• [Problem requirements]: Copy each line where the word "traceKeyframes" occurs.
↓↓↓
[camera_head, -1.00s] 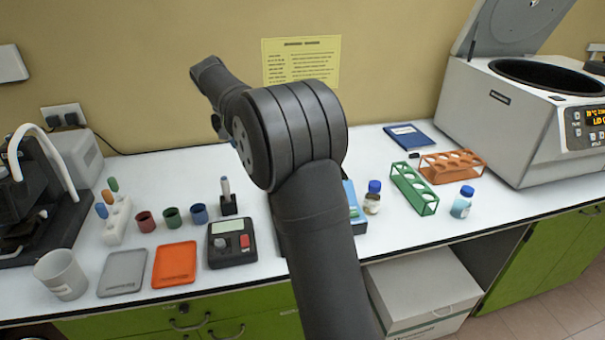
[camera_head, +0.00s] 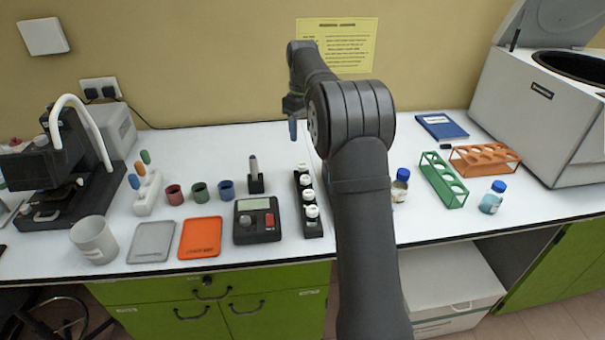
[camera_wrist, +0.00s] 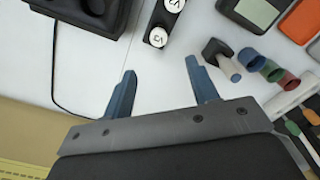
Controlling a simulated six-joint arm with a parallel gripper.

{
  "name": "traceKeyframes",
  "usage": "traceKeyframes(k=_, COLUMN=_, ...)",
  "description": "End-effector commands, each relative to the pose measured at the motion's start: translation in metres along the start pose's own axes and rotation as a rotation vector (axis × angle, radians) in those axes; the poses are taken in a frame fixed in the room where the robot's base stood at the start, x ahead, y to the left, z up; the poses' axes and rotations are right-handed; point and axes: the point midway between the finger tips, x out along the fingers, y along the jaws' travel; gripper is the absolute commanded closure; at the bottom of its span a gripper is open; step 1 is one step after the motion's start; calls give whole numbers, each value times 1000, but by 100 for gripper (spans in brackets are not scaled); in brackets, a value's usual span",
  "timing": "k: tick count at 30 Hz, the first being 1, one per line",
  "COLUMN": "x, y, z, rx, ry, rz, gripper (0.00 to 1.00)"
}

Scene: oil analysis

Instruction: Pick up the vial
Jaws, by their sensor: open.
↑↑↑
• [Written solution]:
  "name": "traceKeyframes",
  "usage": "traceKeyframes(k=_, COLUMN=_, ...)",

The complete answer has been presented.